_To do_
Write the data out again in full, with no departure from the original.
--- Start of Information shown ---
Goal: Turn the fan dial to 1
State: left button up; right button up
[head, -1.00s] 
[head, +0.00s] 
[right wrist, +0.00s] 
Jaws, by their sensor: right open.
--- End of Information shown ---
_Answer below_
Goal: Turn the fan dial to 1
State: left button up; right button up
[head, -1.00s] 
[head, +0.00s] 
[right wrist, +0.00s] 
Jaws, by their sensor: right open.

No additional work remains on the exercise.